- _WORK TO DO_
Reproduce, exactly and in full, only the lines below from the one containing "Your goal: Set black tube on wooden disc" through the one containing "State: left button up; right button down".
━━━━━━
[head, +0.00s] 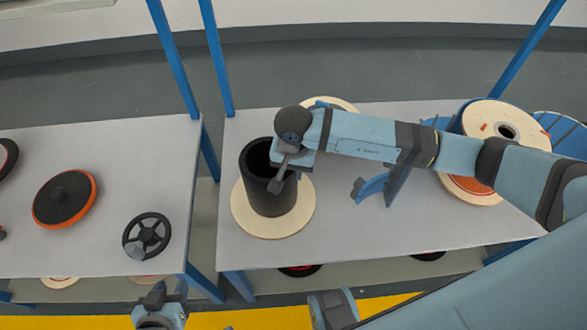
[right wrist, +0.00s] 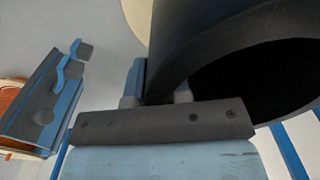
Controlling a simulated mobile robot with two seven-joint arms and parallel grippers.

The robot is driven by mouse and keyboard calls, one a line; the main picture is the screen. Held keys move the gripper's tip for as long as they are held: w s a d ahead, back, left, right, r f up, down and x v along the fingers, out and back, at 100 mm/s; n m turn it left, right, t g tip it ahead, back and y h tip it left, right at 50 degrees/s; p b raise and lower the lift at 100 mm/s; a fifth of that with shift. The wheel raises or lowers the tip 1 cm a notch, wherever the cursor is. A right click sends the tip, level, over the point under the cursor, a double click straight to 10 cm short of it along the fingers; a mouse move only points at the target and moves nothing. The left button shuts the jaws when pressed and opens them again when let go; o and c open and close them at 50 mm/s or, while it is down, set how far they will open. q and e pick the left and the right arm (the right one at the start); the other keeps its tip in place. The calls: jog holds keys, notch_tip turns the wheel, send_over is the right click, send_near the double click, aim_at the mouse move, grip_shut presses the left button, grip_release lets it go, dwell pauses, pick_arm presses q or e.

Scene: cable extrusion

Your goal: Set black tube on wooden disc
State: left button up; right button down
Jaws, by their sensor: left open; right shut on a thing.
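The black tube (head: 268,180) stands upright over the wooden disc (head: 247,222) on the right-hand table in the head view. I cannot tell whether its bottom edge touches the disc. My right gripper (head: 281,179) is shut on the tube's right-hand rim. In the right wrist view the tube (right wrist: 205,40) fills the upper right, with my right gripper (right wrist: 158,92) on its wall. Part of the pale disc (right wrist: 137,15) shows at the top there. My left gripper (head: 165,295) is open and empty in front of the left-hand table, low in the head view.
The left-hand table (head: 110,190) holds an orange-rimmed black disc (head: 65,198) and a black spoked wheel (head: 147,235). A wooden spool (head: 505,122) and blue-grey fixtures (head: 372,187) stand right of the tube. Another pale disc (head: 330,102) lies behind my right arm. A gap separates the tables.

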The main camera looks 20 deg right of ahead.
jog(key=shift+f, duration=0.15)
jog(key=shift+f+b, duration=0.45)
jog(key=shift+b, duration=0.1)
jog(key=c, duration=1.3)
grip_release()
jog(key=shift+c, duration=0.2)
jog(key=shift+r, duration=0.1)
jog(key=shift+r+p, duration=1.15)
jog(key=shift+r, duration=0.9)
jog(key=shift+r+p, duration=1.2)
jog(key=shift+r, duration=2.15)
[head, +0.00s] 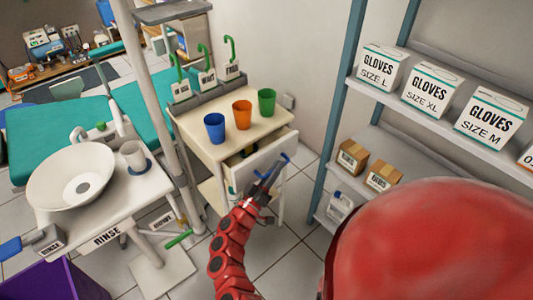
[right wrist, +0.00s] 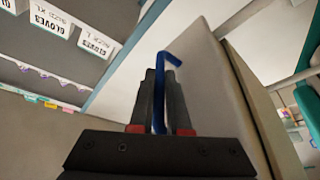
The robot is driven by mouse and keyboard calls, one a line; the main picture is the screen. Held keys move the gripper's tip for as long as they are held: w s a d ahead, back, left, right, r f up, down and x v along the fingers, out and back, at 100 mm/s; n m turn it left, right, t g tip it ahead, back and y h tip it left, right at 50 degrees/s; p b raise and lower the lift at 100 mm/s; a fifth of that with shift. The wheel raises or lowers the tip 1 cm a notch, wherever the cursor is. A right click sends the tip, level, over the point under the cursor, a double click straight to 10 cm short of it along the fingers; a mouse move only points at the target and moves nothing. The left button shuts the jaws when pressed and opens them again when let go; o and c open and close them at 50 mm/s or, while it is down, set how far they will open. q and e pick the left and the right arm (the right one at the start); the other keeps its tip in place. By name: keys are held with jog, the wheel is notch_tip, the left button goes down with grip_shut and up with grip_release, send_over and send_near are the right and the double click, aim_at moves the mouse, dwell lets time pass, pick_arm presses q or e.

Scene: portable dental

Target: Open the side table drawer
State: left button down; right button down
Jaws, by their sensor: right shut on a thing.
━━━━━━
- _WRITTEN RESPONSE_
Your goal: Set black tube on wooden disc
State: left button up; right button down

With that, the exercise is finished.